** Brief **
Please quote every line word for word.

** Provided material **
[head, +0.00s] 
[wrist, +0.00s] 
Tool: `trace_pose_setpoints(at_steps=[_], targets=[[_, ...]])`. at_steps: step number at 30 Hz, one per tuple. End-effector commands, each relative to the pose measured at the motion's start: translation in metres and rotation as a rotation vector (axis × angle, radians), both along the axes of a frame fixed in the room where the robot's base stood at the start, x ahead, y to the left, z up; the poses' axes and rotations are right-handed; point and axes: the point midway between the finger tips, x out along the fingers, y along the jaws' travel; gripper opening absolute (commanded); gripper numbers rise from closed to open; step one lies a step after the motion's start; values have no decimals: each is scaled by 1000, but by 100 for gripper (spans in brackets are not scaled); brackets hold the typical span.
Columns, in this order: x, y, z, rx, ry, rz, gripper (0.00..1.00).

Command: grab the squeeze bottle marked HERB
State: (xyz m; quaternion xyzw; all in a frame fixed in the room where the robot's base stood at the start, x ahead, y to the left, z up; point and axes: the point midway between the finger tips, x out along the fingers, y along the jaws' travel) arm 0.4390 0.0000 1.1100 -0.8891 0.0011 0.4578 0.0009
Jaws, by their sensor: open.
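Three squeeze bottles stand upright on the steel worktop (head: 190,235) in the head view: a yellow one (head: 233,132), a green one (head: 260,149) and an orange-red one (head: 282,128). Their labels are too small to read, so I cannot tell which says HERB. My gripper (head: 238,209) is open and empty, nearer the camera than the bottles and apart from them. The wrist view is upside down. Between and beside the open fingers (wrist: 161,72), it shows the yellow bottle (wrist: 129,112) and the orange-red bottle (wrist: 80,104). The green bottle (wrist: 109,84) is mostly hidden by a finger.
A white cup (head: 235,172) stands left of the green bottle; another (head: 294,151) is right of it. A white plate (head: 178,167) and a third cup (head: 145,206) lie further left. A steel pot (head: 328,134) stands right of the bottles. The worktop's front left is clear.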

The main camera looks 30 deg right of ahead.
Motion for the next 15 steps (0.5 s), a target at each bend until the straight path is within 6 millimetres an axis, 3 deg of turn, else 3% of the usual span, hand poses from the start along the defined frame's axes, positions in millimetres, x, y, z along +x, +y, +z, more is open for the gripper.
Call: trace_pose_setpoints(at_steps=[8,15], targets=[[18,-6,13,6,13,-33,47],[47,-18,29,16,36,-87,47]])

** Solution for this exercise **
[head, +0.00s] 
[wrist, +0.00s] 
Tool: `trace_pose_setpoints(at_steps=[_], targets=[[_, ...]])`. at_steps: step number at 30 Hz, one per tuple. End-effector commands, each relative to the pose measured at the motion's start: translation in metres and rotation as a rotation vector (axis × angle, radians), both along the axes of a frame fixed in the room where the robot's base stood at the start, x ahead, y to the left, z up; the poses' axes and rotations are right-handed; point and axes: the point midway between the finger tips, x out along the fingers, y along the jaws' travel; gripper opening absolute (commanded); gripper numbers rise from closed to open; step one lies a step after the motion's start; values have no decimals: each is scaled by 1000, but by 100 for gripper (spans in brackets are not scaled); brackets hold the typical span.
Columns, in this order: x, y, z, rx, ry, rz, gripper (0.00..1.00).

Command: grab the squeeze bottle marked HERB
State: (xyz m; quaternion xyzw; all in a frame fixed in the room where the robot's base stood at the start, x ahead, y to the left, z up; point and axes: the point midway between the finger tips, x out along the fingers, y along the jaws' travel) arm 0.4390 0.0000 1.1100 -0.8891 0.0011 0.4578 0.0009
Jaws, by their sensor: open.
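Three squeeze bottles stand upright on the steel worktop (head: 190,235) in the head view: a yellow one (head: 233,132), a green one (head: 260,149) and an orange-red one (head: 282,128). Their labels are too small to read, so I cannot tell which says HERB. My gripper (head: 238,209) is open and empty, nearer the camera than the bottles and apart from them. The wrist view is upside down. Between and beside the open fingers (wrist: 161,72), it shows the yellow bottle (wrist: 129,112) and the orange-red bottle (wrist: 80,104). The green bottle (wrist: 109,84) is mostly hidden by a finger.
A white cup (head: 235,172) stands left of the green bottle; another (head: 294,151) is right of it. A white plate (head: 178,167) and a third cup (head: 145,206) lie further left. A steel pot (head: 328,134) stands right of the bottles. The worktop's front left is clear.

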The main camera looks 30 deg right of ahead.
Motion for the next 15 steps (0.5 s), a target at each bend until the straight path is within 6 millimetres an axis, 3 deg of turn, else 3% of the usual span, hand poses from the start along the defined frame's axes, positions in millimetres, x, y, z along +x, +y, +z, more is open for the gripper.
Call: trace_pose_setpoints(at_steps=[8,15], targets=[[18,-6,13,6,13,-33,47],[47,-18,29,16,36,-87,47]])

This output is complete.